== WHAT YOU NEED TO DO ==
Provide again, from the entries below, every line from the one containing "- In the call" through the one containing "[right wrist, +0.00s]", exactly as written, and no other line.
- - - - -
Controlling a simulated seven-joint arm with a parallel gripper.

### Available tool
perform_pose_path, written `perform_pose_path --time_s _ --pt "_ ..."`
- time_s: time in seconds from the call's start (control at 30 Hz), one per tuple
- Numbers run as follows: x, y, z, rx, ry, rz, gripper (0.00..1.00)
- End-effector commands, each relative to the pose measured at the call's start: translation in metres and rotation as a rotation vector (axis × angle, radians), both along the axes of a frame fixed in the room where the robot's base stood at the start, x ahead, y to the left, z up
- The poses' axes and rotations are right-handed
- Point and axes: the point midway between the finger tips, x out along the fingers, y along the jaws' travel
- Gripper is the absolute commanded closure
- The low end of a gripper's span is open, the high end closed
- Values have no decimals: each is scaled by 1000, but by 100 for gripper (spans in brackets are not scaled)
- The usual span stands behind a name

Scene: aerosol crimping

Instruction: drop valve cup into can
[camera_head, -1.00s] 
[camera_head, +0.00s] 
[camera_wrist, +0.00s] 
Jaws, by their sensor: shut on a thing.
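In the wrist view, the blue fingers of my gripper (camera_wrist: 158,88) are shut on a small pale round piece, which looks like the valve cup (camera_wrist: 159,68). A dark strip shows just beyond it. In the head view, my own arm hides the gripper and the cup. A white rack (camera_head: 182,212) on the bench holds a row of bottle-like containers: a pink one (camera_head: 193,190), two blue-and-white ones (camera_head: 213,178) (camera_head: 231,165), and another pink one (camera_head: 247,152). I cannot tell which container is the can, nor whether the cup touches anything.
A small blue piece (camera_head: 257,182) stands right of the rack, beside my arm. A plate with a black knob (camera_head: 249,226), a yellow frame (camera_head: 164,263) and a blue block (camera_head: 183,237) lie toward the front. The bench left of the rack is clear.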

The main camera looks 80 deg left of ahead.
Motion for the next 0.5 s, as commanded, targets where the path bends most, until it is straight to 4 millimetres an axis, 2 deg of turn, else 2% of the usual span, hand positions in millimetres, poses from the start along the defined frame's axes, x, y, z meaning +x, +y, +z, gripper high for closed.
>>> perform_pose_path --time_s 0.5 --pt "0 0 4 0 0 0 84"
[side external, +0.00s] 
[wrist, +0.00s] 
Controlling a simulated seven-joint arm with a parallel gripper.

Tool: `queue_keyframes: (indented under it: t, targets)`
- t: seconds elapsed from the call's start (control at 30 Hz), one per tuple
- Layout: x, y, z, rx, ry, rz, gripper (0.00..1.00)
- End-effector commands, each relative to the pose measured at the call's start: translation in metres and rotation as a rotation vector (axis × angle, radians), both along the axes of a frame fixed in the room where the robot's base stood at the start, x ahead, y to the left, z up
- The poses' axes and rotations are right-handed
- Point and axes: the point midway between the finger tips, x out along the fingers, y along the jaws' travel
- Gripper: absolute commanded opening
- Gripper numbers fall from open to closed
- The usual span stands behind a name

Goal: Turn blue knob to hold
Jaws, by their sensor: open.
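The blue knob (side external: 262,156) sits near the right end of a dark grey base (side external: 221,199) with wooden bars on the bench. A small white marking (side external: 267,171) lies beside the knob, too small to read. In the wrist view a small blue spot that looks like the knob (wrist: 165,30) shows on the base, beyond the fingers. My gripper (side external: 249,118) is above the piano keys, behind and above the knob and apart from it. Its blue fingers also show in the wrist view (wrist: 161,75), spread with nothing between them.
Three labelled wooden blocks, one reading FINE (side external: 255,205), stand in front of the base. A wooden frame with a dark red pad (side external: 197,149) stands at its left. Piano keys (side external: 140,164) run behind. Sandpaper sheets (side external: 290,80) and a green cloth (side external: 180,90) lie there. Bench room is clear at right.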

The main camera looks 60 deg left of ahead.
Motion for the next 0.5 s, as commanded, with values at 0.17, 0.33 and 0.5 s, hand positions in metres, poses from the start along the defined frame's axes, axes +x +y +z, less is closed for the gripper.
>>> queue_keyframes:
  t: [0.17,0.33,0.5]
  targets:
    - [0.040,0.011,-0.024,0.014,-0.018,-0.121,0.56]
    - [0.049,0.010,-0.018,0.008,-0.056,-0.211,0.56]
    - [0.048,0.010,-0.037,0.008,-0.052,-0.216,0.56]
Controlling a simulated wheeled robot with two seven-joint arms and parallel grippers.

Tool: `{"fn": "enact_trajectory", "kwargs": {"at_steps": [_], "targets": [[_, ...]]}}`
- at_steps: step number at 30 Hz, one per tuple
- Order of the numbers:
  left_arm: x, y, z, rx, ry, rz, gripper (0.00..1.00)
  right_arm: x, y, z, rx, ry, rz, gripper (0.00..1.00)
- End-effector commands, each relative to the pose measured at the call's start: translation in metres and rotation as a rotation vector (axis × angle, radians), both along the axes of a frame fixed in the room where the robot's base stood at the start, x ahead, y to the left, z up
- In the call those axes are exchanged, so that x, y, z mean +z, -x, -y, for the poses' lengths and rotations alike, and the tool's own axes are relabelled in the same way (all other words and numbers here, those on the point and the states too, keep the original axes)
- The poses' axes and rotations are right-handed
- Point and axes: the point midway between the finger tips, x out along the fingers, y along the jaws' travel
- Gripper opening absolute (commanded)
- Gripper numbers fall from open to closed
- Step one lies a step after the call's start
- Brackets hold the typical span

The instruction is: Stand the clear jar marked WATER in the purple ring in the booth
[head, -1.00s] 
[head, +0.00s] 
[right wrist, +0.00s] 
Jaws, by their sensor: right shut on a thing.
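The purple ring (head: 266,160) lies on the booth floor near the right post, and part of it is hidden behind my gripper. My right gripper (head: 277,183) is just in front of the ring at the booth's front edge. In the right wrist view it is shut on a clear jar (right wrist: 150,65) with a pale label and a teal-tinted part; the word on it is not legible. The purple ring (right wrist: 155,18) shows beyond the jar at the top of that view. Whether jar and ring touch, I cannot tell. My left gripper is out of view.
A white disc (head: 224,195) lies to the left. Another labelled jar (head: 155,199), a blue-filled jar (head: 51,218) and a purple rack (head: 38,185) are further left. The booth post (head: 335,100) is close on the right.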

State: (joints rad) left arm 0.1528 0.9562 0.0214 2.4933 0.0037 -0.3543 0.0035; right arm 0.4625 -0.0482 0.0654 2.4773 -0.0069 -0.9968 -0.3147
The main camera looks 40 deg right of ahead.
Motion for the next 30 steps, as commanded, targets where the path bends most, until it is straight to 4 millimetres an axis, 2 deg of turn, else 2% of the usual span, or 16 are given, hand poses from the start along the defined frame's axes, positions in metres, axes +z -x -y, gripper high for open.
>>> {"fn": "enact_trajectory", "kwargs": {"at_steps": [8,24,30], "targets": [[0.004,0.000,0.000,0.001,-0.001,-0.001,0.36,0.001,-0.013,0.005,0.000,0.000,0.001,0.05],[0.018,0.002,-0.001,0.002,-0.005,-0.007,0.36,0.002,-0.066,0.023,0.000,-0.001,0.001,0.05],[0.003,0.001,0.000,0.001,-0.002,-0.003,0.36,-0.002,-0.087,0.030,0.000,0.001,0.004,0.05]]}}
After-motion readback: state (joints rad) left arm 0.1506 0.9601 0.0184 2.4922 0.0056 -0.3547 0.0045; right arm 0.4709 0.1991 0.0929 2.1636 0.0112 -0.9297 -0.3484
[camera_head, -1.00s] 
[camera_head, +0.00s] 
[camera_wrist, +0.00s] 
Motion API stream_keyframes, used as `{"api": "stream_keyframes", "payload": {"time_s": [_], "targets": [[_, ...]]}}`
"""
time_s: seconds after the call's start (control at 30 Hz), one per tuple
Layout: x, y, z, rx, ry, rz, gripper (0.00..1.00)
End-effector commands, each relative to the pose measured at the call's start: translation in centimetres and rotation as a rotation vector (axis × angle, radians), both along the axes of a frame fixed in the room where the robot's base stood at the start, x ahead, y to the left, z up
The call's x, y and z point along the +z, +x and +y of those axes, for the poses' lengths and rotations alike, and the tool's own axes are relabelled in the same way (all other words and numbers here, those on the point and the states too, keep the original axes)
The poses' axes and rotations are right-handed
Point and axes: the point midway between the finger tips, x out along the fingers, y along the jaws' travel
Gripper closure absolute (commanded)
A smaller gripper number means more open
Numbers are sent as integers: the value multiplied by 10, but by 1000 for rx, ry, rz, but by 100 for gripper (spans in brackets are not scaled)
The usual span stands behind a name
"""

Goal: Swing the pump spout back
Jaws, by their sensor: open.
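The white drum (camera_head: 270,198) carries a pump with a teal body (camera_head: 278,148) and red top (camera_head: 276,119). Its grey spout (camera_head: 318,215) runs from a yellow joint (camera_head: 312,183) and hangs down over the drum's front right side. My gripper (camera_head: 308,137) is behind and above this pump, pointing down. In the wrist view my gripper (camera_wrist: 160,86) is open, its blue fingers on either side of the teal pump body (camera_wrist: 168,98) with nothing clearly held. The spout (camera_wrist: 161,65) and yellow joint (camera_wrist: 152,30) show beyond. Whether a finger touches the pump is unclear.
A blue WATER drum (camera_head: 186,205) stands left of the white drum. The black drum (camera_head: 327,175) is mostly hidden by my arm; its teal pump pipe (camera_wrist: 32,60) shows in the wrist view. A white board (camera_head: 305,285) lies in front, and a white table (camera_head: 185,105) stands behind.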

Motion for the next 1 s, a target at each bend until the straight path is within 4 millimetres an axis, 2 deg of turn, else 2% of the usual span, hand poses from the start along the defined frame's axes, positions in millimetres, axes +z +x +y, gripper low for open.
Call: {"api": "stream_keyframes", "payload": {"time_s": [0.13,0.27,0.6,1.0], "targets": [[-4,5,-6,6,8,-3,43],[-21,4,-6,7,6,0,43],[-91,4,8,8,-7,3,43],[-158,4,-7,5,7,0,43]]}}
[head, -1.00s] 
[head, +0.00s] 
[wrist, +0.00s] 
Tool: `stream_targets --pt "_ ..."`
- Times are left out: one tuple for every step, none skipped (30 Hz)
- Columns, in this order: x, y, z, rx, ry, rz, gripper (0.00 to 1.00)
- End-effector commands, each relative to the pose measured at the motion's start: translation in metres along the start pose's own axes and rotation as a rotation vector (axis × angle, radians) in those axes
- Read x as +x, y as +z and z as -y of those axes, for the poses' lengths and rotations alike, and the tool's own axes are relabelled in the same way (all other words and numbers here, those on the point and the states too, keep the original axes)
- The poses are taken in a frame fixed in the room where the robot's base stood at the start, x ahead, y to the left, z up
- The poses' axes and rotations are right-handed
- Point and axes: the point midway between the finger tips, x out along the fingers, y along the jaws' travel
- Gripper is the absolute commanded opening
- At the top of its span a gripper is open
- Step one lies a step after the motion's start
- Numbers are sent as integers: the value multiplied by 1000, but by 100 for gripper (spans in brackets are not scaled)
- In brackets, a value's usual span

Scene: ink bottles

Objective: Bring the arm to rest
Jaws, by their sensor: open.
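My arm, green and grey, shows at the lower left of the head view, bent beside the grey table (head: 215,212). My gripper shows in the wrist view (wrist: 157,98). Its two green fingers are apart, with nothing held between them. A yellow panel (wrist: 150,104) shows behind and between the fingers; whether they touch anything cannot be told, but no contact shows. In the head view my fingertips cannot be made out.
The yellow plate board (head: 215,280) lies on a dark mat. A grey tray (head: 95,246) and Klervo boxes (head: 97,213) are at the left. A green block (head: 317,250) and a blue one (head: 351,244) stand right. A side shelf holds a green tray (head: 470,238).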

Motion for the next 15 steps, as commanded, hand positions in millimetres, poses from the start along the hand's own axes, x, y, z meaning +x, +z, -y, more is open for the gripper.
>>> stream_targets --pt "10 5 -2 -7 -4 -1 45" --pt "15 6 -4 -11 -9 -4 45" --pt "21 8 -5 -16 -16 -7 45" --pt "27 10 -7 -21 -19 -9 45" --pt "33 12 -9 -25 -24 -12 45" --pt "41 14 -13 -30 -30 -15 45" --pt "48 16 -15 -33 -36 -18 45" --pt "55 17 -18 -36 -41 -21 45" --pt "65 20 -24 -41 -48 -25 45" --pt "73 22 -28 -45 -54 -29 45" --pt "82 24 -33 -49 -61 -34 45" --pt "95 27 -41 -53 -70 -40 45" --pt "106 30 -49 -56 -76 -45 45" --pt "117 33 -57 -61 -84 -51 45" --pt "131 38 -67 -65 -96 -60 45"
- - - - -
== TASK RESPONSE ==
- In the call those axes are exchanged, so that x, y, z mean +z, -x, -y, for the poses' lengths and rotations alike, and the tool's own axes are relabelled in the same way (all other words and numbers here, those on the point and the states too, keep the original axes)
- The poses' axes and rotations are right-handed
- Point and axes: the point midway between the finger tips, x out along the fingers, y along the jaws' travel
- Gripper opening absolute (commanded)
- Gripper numbers fall from open to closed
- Step one lies a step after the call's start
- Brackets hold the typical span

The instruction is: Stand the clear jar marked WATER in the purple ring in the booth
[head, -1.00s] 
[head, +0.00s] 
[right wrist, +0.00s] 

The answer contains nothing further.